# INFORMATION PROVIDED:

---

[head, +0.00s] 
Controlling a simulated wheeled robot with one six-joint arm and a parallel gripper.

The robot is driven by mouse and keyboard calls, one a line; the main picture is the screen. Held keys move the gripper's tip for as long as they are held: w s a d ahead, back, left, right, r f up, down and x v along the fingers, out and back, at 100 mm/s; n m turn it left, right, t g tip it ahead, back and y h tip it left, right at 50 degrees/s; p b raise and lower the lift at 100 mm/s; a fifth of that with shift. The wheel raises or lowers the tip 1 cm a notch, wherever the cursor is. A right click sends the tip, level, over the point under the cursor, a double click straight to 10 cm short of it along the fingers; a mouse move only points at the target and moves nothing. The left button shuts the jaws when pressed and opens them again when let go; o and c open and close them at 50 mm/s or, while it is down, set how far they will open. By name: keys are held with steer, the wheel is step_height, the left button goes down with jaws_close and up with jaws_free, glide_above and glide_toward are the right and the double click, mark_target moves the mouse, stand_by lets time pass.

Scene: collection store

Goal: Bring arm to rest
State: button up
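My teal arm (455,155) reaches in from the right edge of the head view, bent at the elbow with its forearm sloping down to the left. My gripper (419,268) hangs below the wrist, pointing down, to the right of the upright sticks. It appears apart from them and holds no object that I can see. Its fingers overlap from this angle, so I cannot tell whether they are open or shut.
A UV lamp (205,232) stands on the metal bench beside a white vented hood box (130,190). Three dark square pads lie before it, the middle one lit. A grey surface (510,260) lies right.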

---

# DO THIS:
From the top of the listing above, restate each line word for word up to and including the line with "Controlling a simulated"; add nothing else.

# FULL SOLUTION:
[head, +0.00s] 
Controlling a simulated wheeled robot with one six-joint arm and a parallel gripper.

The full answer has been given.